### Exercise directions
Read through the records below and copy each line that uses the word "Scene".

======== Supplied entries

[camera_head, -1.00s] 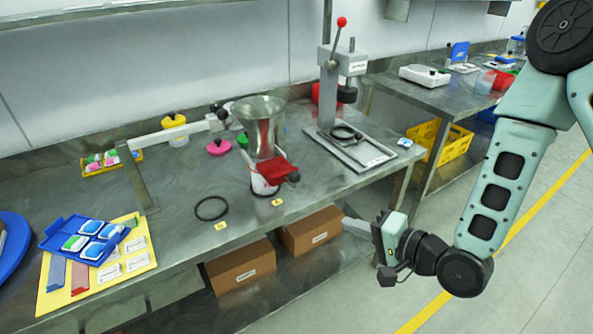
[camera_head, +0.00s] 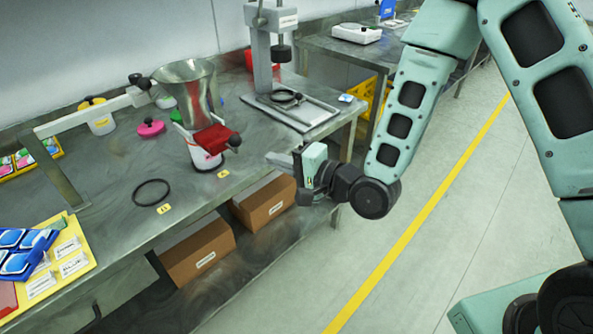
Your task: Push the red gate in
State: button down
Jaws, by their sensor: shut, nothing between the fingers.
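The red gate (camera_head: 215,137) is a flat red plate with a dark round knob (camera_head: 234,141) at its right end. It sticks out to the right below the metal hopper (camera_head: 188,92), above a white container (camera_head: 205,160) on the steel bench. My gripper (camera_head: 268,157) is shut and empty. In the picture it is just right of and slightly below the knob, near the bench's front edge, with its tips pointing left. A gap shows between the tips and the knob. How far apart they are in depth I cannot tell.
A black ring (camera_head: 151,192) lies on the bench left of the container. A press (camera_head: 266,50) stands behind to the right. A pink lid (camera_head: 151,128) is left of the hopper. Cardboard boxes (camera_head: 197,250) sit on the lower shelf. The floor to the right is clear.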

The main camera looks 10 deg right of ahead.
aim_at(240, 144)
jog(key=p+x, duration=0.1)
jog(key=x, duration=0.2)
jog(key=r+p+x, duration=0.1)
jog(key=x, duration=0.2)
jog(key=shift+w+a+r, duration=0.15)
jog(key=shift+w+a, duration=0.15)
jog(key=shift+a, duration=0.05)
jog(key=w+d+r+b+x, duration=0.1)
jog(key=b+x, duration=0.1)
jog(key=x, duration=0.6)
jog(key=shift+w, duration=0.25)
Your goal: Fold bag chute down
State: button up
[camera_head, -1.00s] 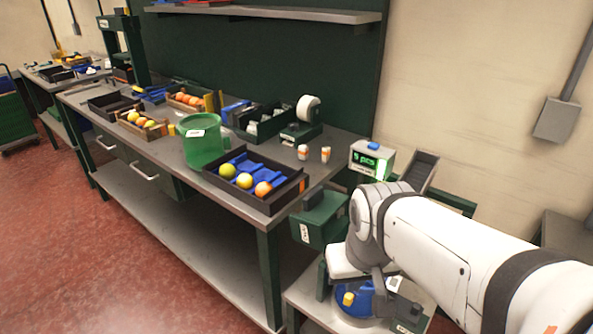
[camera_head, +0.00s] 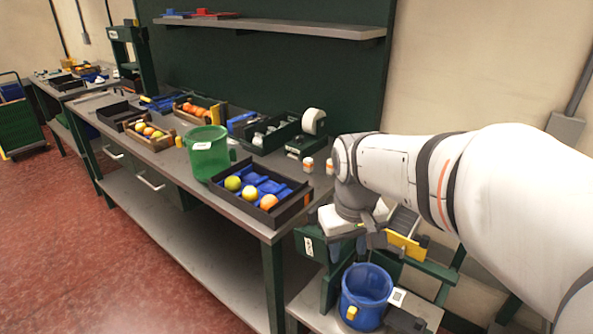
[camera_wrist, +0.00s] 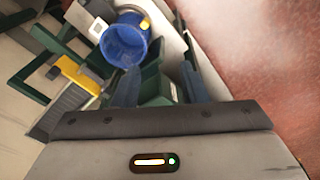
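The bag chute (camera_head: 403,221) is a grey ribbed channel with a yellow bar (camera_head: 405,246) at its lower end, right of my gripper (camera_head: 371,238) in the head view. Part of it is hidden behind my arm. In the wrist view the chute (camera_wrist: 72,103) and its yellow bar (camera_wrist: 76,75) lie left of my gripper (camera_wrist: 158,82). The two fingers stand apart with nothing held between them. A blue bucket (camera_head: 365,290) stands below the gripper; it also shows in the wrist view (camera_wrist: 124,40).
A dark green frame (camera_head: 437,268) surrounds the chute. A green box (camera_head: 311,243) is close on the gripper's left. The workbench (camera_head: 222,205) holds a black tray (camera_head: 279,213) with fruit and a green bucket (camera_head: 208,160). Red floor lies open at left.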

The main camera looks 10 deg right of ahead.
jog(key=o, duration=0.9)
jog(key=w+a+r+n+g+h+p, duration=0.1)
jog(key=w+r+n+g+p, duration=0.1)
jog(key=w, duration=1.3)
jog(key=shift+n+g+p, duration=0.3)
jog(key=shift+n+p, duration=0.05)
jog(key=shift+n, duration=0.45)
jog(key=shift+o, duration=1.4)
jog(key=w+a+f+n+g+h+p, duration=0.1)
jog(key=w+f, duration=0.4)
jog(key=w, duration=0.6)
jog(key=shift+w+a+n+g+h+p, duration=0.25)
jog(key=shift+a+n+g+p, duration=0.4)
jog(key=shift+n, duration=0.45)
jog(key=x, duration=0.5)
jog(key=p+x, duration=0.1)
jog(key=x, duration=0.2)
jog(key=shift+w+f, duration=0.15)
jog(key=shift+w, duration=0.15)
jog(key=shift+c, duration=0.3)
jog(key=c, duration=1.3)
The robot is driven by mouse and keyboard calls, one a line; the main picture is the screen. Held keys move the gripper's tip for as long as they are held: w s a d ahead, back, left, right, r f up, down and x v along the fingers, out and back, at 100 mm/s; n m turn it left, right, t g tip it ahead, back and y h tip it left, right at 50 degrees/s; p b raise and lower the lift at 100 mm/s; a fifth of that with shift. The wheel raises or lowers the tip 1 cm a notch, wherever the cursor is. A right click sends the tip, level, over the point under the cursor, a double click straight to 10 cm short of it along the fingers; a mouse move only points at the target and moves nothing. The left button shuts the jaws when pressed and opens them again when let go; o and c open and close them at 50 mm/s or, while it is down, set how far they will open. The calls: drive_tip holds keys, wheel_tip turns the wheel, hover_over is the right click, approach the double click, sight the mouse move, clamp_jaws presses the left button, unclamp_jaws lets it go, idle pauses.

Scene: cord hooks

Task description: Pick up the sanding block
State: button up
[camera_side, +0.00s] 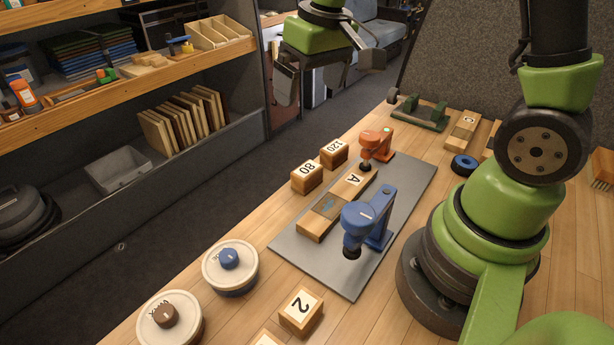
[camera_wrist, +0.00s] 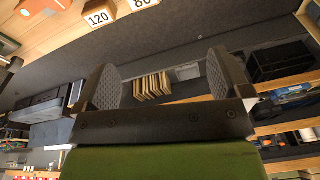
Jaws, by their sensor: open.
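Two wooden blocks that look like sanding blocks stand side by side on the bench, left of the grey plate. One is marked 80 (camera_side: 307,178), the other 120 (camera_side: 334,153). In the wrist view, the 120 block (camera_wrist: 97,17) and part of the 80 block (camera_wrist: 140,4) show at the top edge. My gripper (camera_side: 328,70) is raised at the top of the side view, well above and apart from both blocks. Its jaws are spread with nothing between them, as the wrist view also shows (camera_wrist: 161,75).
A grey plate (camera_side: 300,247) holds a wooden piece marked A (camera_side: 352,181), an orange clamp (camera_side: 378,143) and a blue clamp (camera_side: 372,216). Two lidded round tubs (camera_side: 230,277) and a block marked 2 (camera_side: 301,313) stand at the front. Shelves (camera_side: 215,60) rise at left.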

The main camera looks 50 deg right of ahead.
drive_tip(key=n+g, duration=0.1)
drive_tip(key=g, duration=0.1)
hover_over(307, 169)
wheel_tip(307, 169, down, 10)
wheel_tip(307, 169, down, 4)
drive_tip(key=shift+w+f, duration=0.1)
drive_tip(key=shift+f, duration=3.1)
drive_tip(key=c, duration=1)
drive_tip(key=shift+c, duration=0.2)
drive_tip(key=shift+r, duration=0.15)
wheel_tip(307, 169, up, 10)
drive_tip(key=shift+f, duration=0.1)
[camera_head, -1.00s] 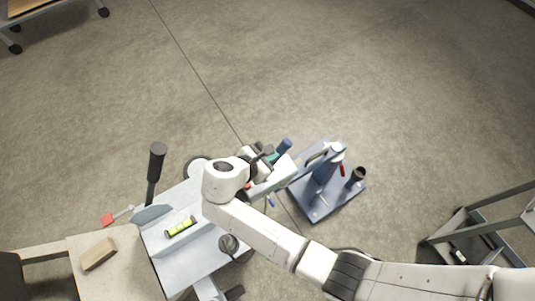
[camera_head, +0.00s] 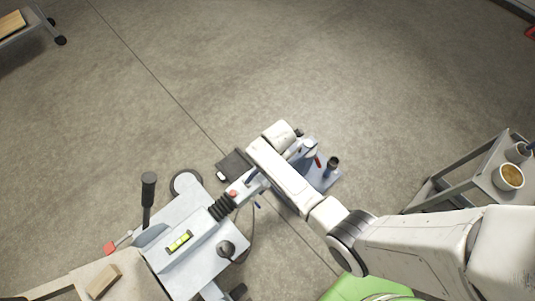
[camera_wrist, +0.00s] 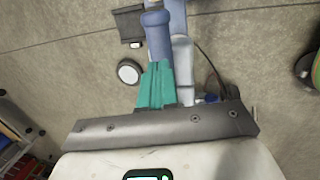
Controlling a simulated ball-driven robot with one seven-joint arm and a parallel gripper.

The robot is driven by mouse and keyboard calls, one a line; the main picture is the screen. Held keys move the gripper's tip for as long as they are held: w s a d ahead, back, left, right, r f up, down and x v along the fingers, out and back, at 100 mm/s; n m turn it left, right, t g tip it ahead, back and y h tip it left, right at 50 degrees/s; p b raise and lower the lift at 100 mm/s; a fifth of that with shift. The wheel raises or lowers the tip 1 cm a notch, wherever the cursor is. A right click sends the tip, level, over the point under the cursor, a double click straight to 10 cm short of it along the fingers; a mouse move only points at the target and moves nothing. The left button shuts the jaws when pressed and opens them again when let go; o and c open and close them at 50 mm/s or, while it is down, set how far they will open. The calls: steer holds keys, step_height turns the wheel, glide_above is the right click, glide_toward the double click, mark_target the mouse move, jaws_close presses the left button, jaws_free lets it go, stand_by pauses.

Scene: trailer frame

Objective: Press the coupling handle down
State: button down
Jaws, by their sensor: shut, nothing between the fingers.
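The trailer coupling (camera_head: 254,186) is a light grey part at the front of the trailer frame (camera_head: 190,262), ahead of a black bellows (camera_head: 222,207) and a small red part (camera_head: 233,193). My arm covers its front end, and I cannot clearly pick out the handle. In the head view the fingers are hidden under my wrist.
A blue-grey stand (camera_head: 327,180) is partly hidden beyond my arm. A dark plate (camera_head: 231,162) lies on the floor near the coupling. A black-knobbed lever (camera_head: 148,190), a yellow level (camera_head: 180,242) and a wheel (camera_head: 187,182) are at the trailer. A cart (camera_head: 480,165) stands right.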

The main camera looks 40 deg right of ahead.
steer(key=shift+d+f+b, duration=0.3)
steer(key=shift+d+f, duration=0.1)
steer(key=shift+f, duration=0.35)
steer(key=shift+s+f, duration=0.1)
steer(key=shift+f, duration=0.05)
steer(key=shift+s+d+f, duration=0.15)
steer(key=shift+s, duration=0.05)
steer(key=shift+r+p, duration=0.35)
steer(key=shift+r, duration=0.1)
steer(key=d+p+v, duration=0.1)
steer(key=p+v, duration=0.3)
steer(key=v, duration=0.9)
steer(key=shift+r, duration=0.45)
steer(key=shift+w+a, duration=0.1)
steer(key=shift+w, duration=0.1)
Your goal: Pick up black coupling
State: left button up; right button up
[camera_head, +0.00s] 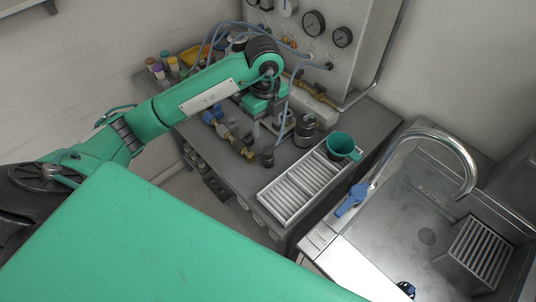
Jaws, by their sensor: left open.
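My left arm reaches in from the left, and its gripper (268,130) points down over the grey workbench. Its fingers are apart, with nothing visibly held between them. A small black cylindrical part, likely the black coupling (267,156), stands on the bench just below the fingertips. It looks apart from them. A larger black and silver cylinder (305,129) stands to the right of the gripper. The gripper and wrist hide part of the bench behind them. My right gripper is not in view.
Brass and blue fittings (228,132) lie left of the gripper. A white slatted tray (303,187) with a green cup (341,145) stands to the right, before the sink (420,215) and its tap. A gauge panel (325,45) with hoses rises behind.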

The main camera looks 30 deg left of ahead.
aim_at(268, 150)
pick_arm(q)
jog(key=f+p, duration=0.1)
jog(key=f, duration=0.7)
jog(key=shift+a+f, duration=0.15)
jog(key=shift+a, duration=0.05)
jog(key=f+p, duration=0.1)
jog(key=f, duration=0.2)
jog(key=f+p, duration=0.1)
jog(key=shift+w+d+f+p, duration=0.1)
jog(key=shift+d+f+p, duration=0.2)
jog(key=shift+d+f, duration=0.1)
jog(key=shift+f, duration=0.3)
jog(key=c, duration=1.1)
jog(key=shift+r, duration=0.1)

================

### Solved problem
Scene: cord hooks
Scene: trailer frame

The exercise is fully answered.